A block of data:

[BEGIN]

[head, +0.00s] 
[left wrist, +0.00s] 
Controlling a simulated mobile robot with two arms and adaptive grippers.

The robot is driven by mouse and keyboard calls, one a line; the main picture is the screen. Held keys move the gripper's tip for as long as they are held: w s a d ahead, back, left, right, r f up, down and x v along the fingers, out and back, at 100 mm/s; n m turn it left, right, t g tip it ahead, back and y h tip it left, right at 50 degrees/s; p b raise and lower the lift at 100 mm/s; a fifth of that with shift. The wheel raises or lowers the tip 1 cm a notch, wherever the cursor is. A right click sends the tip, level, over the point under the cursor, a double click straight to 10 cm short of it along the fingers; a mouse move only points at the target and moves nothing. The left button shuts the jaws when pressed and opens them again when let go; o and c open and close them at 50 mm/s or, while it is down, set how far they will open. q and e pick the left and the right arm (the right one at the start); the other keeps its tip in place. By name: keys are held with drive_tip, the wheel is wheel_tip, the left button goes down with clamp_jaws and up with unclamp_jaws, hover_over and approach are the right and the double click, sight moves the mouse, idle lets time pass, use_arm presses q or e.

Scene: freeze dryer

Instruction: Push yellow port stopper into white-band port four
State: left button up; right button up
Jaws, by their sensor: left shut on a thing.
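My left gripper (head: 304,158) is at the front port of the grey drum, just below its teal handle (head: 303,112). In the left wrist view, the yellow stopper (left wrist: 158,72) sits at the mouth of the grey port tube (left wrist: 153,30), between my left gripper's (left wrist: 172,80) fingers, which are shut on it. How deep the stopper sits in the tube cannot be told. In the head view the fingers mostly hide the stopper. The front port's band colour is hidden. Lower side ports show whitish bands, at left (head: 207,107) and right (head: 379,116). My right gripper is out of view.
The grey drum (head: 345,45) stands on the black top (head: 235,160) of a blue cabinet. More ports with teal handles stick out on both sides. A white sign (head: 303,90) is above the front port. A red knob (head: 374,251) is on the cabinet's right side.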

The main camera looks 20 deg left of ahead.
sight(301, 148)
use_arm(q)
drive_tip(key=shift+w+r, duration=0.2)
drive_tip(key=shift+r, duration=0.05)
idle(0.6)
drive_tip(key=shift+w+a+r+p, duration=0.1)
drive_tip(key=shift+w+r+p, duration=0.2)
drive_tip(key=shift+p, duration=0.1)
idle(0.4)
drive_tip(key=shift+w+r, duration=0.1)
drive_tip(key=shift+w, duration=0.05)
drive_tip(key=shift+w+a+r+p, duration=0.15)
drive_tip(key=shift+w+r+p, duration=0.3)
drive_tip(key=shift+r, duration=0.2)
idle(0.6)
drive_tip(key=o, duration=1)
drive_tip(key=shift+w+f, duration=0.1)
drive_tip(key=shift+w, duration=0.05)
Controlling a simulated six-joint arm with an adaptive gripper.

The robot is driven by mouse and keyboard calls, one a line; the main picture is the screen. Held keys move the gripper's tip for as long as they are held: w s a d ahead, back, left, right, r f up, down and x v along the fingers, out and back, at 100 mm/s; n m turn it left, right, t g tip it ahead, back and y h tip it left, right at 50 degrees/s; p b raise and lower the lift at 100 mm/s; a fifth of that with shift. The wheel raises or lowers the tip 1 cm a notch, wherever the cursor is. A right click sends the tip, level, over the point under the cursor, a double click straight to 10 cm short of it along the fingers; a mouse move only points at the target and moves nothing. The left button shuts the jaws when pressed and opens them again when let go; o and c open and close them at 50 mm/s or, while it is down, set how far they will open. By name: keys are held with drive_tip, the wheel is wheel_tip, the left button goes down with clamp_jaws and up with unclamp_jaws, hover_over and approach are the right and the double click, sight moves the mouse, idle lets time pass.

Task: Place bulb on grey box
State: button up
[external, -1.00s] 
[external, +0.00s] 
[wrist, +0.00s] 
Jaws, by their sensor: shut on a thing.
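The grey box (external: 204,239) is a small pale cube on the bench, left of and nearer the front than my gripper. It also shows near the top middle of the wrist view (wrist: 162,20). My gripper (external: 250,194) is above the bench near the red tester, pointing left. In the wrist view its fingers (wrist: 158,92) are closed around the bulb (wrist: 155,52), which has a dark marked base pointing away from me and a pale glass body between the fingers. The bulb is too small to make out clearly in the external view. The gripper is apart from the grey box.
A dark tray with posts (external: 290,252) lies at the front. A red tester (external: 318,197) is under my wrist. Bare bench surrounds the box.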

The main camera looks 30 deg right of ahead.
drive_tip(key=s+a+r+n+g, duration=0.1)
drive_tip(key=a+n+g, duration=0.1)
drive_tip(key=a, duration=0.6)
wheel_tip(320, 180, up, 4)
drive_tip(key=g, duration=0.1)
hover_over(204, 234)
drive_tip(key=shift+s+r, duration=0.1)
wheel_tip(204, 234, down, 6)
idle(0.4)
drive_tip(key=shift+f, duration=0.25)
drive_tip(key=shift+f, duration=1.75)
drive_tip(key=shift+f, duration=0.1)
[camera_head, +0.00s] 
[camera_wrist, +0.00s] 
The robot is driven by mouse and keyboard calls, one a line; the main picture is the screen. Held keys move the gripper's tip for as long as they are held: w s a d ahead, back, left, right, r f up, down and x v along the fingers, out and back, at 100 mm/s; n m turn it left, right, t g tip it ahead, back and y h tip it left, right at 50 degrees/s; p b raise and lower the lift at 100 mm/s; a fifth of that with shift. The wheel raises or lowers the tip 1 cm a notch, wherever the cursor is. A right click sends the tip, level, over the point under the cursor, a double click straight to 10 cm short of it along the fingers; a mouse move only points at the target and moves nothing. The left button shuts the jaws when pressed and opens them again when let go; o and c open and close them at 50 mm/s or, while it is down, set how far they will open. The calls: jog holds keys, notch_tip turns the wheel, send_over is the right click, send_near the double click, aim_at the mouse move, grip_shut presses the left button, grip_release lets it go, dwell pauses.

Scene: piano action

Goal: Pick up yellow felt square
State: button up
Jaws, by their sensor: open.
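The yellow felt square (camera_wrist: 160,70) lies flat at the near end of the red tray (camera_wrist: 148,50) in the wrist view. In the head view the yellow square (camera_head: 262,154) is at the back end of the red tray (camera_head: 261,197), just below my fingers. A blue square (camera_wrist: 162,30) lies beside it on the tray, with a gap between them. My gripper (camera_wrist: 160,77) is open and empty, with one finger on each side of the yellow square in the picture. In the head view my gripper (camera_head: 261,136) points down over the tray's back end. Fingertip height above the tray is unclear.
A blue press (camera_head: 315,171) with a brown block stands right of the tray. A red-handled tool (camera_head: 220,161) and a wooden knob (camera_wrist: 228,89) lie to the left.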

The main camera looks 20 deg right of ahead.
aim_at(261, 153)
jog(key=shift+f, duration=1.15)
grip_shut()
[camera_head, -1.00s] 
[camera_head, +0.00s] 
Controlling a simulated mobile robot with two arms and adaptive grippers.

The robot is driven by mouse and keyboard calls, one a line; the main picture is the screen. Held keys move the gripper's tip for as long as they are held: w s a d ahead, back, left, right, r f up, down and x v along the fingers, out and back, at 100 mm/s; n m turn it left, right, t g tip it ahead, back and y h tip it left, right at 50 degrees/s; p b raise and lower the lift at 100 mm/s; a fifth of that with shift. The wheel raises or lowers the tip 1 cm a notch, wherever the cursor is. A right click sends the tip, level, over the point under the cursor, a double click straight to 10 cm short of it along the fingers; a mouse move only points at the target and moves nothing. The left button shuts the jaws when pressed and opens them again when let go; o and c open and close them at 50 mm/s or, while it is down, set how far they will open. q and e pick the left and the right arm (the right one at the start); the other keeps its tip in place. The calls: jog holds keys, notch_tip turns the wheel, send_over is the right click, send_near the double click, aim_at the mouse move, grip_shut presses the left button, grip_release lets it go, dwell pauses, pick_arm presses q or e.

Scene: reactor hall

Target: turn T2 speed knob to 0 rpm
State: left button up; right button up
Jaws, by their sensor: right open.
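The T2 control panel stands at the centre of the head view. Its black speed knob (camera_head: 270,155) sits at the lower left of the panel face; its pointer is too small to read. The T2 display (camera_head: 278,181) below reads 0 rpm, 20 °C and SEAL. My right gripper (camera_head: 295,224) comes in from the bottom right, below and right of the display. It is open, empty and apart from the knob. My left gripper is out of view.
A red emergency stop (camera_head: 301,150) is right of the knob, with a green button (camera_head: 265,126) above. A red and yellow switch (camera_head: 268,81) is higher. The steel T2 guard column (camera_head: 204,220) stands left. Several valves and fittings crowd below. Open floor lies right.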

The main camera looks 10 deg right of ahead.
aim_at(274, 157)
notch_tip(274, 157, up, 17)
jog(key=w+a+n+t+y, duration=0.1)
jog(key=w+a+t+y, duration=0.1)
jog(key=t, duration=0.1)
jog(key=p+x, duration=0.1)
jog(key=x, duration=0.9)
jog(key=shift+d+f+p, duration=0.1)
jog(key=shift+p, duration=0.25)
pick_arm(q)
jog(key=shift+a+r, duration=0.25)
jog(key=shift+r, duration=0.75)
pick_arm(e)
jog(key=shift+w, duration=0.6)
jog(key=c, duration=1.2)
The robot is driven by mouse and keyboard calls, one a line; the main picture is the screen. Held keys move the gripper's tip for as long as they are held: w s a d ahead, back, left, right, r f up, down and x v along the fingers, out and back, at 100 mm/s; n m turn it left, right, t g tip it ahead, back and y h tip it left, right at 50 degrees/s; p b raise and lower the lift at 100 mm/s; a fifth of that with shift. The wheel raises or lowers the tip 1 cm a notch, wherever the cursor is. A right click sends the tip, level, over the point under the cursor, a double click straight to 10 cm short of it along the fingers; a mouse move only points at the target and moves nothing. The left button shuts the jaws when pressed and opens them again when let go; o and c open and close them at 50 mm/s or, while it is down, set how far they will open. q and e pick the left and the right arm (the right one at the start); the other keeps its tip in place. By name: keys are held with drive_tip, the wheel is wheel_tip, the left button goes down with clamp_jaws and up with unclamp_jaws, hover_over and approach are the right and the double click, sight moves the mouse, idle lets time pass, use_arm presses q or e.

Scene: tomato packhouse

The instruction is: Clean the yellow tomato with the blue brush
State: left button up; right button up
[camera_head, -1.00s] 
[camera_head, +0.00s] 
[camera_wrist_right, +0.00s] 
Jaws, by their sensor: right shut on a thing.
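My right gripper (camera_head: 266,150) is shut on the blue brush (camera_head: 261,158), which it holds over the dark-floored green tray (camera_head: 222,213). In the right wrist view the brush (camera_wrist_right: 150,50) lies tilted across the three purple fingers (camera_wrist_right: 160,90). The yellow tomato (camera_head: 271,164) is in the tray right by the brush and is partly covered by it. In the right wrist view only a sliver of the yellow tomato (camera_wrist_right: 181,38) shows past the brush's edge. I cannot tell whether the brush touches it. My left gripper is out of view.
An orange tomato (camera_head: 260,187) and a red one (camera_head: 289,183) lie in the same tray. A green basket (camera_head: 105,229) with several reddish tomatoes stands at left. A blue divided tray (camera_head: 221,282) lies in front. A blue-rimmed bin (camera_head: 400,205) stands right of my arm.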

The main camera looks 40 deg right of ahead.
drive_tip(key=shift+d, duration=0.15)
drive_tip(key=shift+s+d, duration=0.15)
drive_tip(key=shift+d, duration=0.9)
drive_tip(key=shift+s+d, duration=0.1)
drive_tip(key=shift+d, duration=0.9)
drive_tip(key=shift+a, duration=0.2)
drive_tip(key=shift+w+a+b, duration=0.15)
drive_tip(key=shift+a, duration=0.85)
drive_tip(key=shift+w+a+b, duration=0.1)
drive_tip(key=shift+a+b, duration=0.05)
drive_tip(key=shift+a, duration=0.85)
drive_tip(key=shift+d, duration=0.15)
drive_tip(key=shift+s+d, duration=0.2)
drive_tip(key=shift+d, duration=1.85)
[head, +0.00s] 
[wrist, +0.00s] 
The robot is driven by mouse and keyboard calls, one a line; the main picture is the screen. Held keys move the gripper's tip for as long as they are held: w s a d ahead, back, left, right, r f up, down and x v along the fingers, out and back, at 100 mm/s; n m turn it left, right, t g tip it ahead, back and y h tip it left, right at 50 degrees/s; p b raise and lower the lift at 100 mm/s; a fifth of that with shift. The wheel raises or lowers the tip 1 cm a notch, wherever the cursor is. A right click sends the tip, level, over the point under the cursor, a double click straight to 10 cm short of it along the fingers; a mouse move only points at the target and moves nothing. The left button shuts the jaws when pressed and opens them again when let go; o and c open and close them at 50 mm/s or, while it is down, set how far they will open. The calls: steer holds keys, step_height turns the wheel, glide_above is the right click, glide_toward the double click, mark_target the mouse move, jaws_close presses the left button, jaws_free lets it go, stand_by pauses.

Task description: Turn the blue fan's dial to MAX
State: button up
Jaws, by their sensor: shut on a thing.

[END]

=== Do this ===
Count each line where the string "Task" occurs, and write only the number.

=== Exercise output ===
2